Vinicio Capossela @Conservatorio Sala Verdi, Milano, 19/10/2025
C’è qualcosa di alchemico, di irripetibile, nell’atmosfera che si è respirata al Conservatorio di Milano durante il concerto di Vinicio Capossela per il Barezzi Festival, un evento speciale pensato per celebrare i venticinque anni di Canzoni a manovella.
L’album, pubblicato nel 2000, rappresentò allora una svolta radicale: un cambio di rotta nel modo di scrivere, arrangiare e concepire la canzone d’autore. Oggi, riascoltarlo dal vivo, nella sua interezza e con nuovi innesti sonori, è stato come aprire una vecchia scatola musicale e ritrovare, intatti, i meccanismi della meraviglia.

Capossela entra in scena e sembra un narratore antico, un menestrello meccanico che aziona il suo teatro di suoni e visioni.
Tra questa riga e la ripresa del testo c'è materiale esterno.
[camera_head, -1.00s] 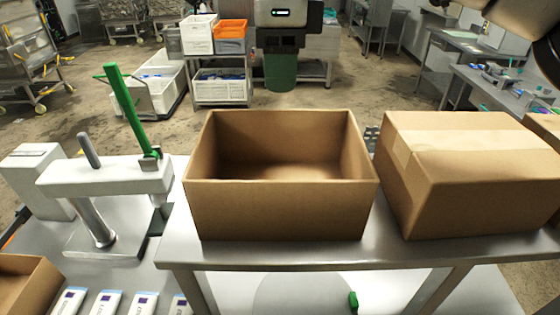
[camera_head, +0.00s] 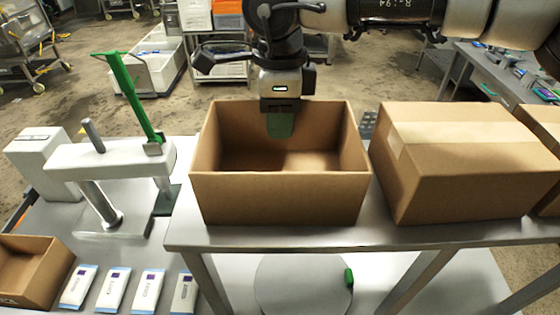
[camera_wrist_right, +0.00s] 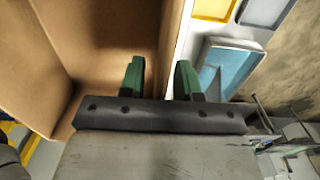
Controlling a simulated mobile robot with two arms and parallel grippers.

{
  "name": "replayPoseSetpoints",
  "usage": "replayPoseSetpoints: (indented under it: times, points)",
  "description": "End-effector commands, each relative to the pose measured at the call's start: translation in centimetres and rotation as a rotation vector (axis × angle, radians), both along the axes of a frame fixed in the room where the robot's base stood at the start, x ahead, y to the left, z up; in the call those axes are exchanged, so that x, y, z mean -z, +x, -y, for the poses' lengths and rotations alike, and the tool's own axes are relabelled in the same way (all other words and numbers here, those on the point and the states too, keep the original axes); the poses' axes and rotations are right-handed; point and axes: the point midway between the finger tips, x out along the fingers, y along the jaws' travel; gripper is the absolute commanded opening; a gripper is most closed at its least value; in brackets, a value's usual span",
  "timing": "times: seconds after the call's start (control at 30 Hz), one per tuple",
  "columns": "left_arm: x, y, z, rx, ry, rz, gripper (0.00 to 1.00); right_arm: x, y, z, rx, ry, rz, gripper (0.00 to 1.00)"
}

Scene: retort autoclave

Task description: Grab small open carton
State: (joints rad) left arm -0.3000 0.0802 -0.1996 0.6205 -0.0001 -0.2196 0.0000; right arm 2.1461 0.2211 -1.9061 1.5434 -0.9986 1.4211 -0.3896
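A brown open carton (camera_head: 280,198) stands upright on the steel table in the middle of the head view, its top open and its inside empty as far as I see. A smaller brown open carton (camera_head: 30,272) sits at the lower left, partly cut off by the frame. My right gripper (camera_head: 281,124) is at the far wall of the middle carton, one green finger inside. In the right wrist view my right gripper (camera_wrist_right: 160,78) is open, its fingers on either side of the carton wall (camera_wrist_right: 172,35). Contact is unclear. My left gripper is out of view.
A taped, closed carton (camera_head: 470,165) stands close on the right on the same steel table (camera_head: 300,236). A white press with a green lever (camera_head: 133,95) stands at left. Several white packs (camera_head: 114,289) lie in a row at the lower left.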

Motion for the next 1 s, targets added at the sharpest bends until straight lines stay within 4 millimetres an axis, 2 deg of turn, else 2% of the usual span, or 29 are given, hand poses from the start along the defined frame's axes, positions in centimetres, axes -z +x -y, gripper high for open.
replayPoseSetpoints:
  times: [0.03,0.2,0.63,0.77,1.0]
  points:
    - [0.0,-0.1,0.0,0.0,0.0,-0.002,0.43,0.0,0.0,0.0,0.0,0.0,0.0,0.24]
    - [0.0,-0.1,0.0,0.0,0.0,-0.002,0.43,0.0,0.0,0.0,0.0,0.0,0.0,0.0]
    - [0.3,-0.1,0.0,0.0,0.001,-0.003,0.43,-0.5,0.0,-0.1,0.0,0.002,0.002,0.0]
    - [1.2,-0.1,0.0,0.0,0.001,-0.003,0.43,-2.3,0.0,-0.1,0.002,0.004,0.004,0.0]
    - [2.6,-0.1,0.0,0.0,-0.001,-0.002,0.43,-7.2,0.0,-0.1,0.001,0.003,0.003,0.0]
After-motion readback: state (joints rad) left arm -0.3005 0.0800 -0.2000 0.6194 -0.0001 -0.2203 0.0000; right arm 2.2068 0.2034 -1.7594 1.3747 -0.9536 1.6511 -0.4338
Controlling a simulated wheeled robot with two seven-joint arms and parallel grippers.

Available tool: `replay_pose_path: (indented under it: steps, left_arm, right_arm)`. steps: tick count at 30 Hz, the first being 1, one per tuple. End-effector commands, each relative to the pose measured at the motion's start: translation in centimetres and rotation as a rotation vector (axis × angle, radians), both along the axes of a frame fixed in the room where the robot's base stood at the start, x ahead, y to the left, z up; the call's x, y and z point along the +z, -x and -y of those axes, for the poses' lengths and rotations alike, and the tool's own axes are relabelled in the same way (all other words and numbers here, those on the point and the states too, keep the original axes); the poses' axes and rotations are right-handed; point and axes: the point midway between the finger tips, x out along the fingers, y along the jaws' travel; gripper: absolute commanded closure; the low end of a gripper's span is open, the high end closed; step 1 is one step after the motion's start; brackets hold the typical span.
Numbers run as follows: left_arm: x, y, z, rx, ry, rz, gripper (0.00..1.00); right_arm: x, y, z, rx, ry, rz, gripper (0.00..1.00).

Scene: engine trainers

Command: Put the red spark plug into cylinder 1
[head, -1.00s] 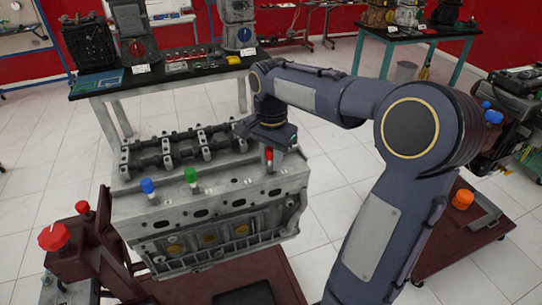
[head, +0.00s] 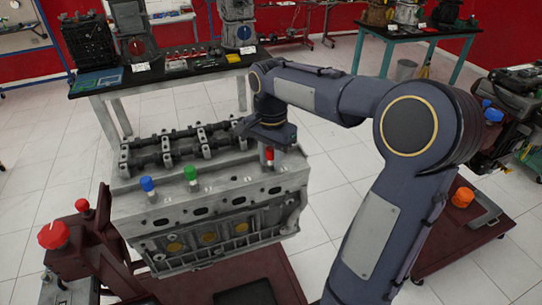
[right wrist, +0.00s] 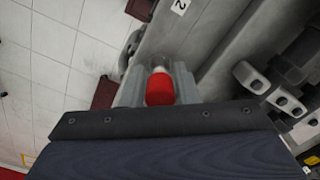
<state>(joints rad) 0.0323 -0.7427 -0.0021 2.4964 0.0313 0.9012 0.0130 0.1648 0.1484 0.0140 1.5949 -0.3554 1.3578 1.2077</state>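The red spark plug (head: 269,153) is upright at the right end of the engine's top face, just below my right gripper (head: 271,146). In the right wrist view the red cap (right wrist: 160,88) sits between the two grey fingers of my right gripper (right wrist: 159,84), which close against its sides. The engine block (head: 225,202) fills the middle of the head view. The plug's lower end is hidden, so I cannot tell how deep it sits in a hole. My left gripper is not in view.
A blue plug (head: 147,184) and a green plug (head: 190,174) stand along the same engine face, to the left. A dark camshaft row (head: 185,150) runs behind them. A red stand (head: 90,235) is at the left. A workbench (head: 165,84) stands behind.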

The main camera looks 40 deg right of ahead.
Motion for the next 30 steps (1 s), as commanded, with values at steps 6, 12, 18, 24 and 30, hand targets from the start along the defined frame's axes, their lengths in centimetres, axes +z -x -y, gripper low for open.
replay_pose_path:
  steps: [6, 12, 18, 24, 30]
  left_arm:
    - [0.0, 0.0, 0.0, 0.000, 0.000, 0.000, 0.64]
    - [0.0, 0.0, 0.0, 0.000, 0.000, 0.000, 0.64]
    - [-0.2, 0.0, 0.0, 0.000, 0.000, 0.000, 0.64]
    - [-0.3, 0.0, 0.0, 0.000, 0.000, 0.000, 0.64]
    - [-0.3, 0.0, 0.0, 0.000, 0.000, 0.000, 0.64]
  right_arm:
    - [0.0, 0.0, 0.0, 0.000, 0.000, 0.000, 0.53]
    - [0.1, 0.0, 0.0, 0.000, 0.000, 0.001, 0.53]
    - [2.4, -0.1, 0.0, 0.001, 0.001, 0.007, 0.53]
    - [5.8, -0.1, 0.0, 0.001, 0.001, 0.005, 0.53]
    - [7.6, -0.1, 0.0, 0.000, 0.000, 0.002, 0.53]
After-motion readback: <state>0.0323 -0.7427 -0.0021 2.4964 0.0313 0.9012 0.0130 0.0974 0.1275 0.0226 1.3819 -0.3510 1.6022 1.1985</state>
Attorno a lui Vincenzo Vasi al theremin, che innesta suoni che sembrano arrivare da un altro mondo, Mirco Mariani alla batteria, il grande ritorno di Roy Paci alla tromba chiamato a riproporre la magia di quelle session.
Completano il quadro Raffaele Tiseo agli archi, Daniela Savoldi al violoncello, che con fiati e chitarre evocano un intero immaginario novecentesco, tra cabaret, circo e osteria.
“La musica che si fa racconto”: tra rebetiko e marce funebri, valzer e mambo, arie d’opera e scoppi di aerostati, ogni brano è un piccolo universo in bilico tra sogno e rovina.
Sul palco scorrono palloncini, ballerine sui bicchieri, intermezzi balcanici, e quella poesia venata di truce attualità pur arrivando da ben più lontano di quel 2000, è la vera anima di Capossela: si parla di aggeggi sferraglianti, macchinari solo immaginari ma risolutivi e luna, di marinai e burattini che risorgono nel fondo della memoria.
Nel ricreare Canzoni a manovella, Capossela non si limita a celebrare un anniversario: ne fa un rito, un ritorno al laboratorio da cui è uscita una delle opere più inventive della musica italiana contemporanea.

Chi ha vissuto in diretta quella nascita rivive un pezzo della propria storia, chi per anagrafica non lo ha potuto fare scopre mondi nuovi e alla fine resta l’impressione di aver assistito non solo a un concerto, ma a un esperimento di resurrezione poetica: un carillon impazzito che continua a girare, generando meraviglia e vertigine.
Dopo venticinque anni, Canzoni a manovella non suona come un ricordo: suona, ma come un futuro che non smette di tornare.